Anyone who's read Shroom will know that - how can I put this? - I'm yet to be convinced by 2012. Indeed, I recently wrote a chapter on the subject for the forthcoming book from David Luke's excellent Ecology, Cosmos and Consciousness lecture series. It's not that I wouldn't welcome any of those predicted changes - I like sci-fi remember - it's just that it all smacks of Christian millennarianism to me. I find that way of thinking...unhelpful.
It is, of course, a great shame that the two architects of 2012, psychedelic guru Terence McKenna and hotline to the 'Galactic Maya' José Argüelles have both left the building and so won't be there for the great reckoning (though it's probably good prophetic practice to place the end of the world beyond your allotted three score years and ten). McKenna did have the good grace to admit he could very well be wrong, something that sets him apart from his erstwhile, and frankly loopy, partner in time.

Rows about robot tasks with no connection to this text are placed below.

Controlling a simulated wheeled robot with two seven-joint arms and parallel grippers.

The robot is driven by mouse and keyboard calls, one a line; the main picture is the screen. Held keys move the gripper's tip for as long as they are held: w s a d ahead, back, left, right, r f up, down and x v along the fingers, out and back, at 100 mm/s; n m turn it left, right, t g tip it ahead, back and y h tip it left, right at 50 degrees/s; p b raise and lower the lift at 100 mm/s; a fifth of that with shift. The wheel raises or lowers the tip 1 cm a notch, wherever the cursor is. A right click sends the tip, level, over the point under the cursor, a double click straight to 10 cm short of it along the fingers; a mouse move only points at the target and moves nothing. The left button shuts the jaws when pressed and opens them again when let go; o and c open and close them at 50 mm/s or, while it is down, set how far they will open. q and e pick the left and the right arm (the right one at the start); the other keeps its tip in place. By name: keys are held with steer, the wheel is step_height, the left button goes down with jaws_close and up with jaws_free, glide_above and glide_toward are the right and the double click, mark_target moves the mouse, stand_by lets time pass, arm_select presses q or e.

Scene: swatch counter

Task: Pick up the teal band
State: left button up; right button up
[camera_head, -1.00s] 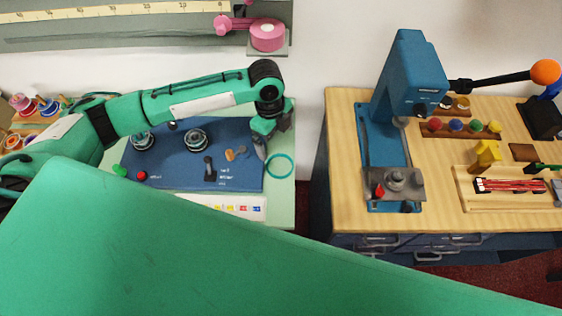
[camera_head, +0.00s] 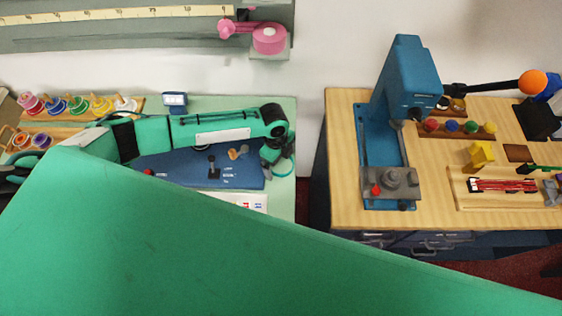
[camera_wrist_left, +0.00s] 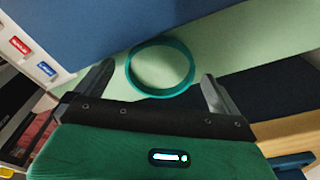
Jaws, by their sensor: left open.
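The teal band (camera_wrist_left: 187,82) is a thin ring lying flat on the pale green counter top. In the head view the teal band (camera_head: 289,166) shows only in part at the right edge of the counter, partly hidden by my left gripper (camera_head: 271,158). In the left wrist view my left gripper (camera_wrist_left: 157,88) is open, with one finger on each side of the band. The band lies between the fingertips in the picture, and nothing is held. I cannot tell the height of the fingers above it. My right gripper is not in view.
A dark blue mat (camera_head: 180,168) with small tools lies left of the band. Several coloured spools (camera_head: 78,105) stand at the back left. A wooden table (camera_head: 345,190) with a blue press (camera_head: 408,85) stands to the right, across a gap. A large green surface fills the lower foreground.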

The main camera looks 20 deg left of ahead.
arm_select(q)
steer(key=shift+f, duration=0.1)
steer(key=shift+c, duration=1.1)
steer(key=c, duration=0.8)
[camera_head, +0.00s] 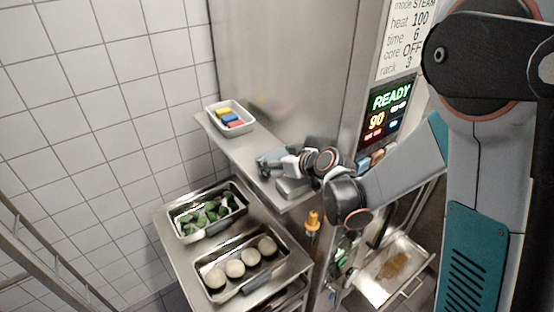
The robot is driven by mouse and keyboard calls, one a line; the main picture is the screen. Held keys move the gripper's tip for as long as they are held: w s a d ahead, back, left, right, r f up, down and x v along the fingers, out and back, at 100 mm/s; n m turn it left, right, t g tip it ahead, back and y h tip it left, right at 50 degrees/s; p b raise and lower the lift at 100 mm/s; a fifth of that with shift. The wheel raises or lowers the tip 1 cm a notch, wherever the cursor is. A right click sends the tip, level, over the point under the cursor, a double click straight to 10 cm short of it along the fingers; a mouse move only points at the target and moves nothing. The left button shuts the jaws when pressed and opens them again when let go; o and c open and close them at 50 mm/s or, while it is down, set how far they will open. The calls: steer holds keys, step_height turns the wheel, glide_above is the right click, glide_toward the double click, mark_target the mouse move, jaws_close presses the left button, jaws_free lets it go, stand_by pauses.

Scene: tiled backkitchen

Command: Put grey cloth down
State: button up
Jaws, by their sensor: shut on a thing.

But, of course, we should never underestimate the power of the human imagination. If enough people think that something extraordinary is going to happen then perhaps that will set something extraordinary in motion (God knows, we need it). And if all this talk about psychedelics raises their profile again and gets people thinking about them in a more critical way then that can only be a good thing. Perhaps we should harness the power of the zeitgeist and declare 2012 the Year of the Psychedelic. It can't hurt.
On the subject of which, take a look at this latest piece of research by Robin Cahart-Harris, who gave psilocybin to volunteers and looked at their brains using an fMRI scanner. It seems that what psilocybin does is reduce activity in certain parts of the brain, so perhaps Huxley was right after all?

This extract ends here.